WHAT IS NEEDED ▸ Take down each entry exactly as written.
+++ PROVIDED MATERIAL
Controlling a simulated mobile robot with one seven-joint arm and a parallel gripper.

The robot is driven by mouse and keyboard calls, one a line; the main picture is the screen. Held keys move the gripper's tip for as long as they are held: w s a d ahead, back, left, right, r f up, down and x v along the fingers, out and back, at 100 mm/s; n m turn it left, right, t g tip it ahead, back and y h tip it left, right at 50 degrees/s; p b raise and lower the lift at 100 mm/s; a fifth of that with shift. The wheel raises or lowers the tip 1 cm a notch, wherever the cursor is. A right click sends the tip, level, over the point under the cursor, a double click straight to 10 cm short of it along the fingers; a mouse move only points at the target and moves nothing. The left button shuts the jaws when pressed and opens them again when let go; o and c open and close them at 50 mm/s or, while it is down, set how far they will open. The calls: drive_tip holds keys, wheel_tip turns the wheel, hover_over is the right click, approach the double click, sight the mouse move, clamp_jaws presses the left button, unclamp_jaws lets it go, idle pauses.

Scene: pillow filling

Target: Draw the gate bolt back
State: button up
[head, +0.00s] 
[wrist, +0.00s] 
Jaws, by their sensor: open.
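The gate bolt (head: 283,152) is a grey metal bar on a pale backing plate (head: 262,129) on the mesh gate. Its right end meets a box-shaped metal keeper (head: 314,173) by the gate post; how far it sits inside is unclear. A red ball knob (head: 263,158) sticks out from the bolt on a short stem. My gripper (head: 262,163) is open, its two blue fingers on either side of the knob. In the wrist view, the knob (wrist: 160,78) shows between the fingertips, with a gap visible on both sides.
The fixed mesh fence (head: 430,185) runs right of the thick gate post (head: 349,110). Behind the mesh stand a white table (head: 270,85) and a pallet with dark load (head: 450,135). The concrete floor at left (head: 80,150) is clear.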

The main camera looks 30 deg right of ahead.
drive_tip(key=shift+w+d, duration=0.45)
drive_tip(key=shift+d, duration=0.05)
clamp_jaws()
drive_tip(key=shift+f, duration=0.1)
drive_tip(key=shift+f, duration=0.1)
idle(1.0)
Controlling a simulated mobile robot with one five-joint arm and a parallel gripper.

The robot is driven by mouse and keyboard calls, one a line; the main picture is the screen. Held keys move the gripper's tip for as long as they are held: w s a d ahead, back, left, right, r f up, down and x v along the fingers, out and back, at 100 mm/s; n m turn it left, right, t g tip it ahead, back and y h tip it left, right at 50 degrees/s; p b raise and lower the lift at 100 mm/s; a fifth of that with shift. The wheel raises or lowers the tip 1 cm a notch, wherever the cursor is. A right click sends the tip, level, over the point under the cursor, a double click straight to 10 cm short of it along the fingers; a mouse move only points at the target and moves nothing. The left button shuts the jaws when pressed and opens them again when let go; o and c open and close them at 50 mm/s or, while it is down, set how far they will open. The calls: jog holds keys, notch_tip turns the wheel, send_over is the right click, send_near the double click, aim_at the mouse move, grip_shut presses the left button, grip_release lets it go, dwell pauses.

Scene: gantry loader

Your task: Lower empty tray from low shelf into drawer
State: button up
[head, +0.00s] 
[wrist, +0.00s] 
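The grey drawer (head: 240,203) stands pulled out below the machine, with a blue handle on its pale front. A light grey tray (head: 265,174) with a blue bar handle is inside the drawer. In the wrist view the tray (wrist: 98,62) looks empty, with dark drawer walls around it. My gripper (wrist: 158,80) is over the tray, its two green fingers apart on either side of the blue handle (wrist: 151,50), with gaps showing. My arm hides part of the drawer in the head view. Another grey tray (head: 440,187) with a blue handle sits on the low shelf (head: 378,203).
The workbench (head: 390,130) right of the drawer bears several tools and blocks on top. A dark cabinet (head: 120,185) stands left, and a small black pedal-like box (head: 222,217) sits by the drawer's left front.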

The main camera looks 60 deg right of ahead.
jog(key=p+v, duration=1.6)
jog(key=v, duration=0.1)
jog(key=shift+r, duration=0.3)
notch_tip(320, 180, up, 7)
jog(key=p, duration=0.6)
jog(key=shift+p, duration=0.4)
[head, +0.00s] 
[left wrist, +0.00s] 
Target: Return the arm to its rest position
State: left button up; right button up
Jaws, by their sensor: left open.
++++++
WRITTEN ANSWER ▸
Controlling a simulated mobile robot with one seven-joint arm and a parallel gripper.

The robot is driven by mouse and keyboard calls, one a line; the main picture is the screen. Held keys move the gripper's tip for as long as they are held: w s a d ahead, back, left, right, r f up, down and x v along the fingers, out and back, at 100 mm/s; n m turn it left, right, t g tip it ahead, back and y h tip it left, right at 50 degrees/s; p b raise and lower the lift at 100 mm/s; a fifth of that with shift. The wheel raises or lowers the tip 1 cm a notch, wherever the cursor is. A right click sends the tip, level, over the point under the cursor, a double click straight to 10 cm short of it along the fingers; a mouse move only points at the target and moves nothing. The left button shuts the jaws when pressed and opens them again when let go; o and c open and close them at 50 mm/s or, while it is down, set how far they will open. The calls: drive_tip holds keys, wheel_tip turns the wheel, hover_over is the right click, approach the double click, sight the mouse move, clamp_jaws presses the left button, unclamp_jaws lets it go, idle pauses.

Scene: pillow filling

Target: Draw the gate bolt back
State: button up
[head, +0.00s] 
[wrist, +0.00s] 
Jaws, by their sensor: open.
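The gate bolt (head: 283,152) is a grey metal bar on a pale backing plate (head: 262,129) on the mesh gate. Its right end meets a box-shaped metal keeper (head: 314,173) by the gate post; how far it sits inside is unclear. A red ball knob (head: 263,158) sticks out from the bolt on a short stem. My gripper (head: 262,163) is open, its two blue fingers on either side of the knob. In the wrist view, the knob (wrist: 160,78) shows between the fingertips, with a gap visible on both sides.
The fixed mesh fence (head: 430,185) runs right of the thick gate post (head: 349,110). Behind the mesh stand a white table (head: 270,85) and a pallet with dark load (head: 450,135). The concrete floor at left (head: 80,150) is clear.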

The main camera looks 30 deg right of ahead.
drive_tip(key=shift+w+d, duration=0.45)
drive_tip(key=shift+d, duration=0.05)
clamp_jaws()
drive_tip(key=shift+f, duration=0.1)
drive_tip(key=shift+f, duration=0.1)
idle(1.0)
Controlling a simulated mobile robot with one five-joint arm and a parallel gripper.

The robot is driven by mouse and keyboard calls, one a line; the main picture is the screen. Held keys move the gripper's tip for as long as they are held: w s a d ahead, back, left, right, r f up, down and x v along the fingers, out and back, at 100 mm/s; n m turn it left, right, t g tip it ahead, back and y h tip it left, right at 50 degrees/s; p b raise and lower the lift at 100 mm/s; a fifth of that with shift. The wheel raises or lowers the tip 1 cm a notch, wherever the cursor is. A right click sends the tip, level, over the point under the cursor, a double click straight to 10 cm short of it along the fingers; a mouse move only points at the target and moves nothing. The left button shuts the jaws when pressed and opens them again when let go; o and c open and close them at 50 mm/s or, while it is down, set how far they will open. The calls: jog holds keys, notch_tip turns the wheel, send_over is the right click, send_near the double click, aim_at the mouse move, grip_shut presses the left button, grip_release lets it go, dwell pauses.

Scene: gantry loader

Your task: Lower empty tray from low shelf into drawer
State: button up
[head, +0.00s] 
[wrist, +0.00s] 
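The grey drawer (head: 240,203) stands pulled out below the machine, with a blue handle on its pale front. A light grey tray (head: 265,174) with a blue bar handle is inside the drawer. In the wrist view the tray (wrist: 98,62) looks empty, with dark drawer walls around it. My gripper (wrist: 158,80) is over the tray, its two green fingers apart on either side of the blue handle (wrist: 151,50), with gaps showing. My arm hides part of the drawer in the head view. Another grey tray (head: 440,187) with a blue handle sits on the low shelf (head: 378,203).
The workbench (head: 390,130) right of the drawer bears several tools and blocks on top. A dark cabinet (head: 120,185) stands left, and a small black pedal-like box (head: 222,217) sits by the drawer's left front.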

The main camera looks 60 deg right of ahead.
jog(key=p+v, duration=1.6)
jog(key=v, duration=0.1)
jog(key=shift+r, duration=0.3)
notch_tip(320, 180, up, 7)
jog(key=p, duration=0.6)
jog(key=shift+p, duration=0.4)
[head, +0.00s] 
[left wrist, +0.00s] 
Target: Return the arm to its rest position
State: left button up; right button up
Jaws, by their sensor: left open.

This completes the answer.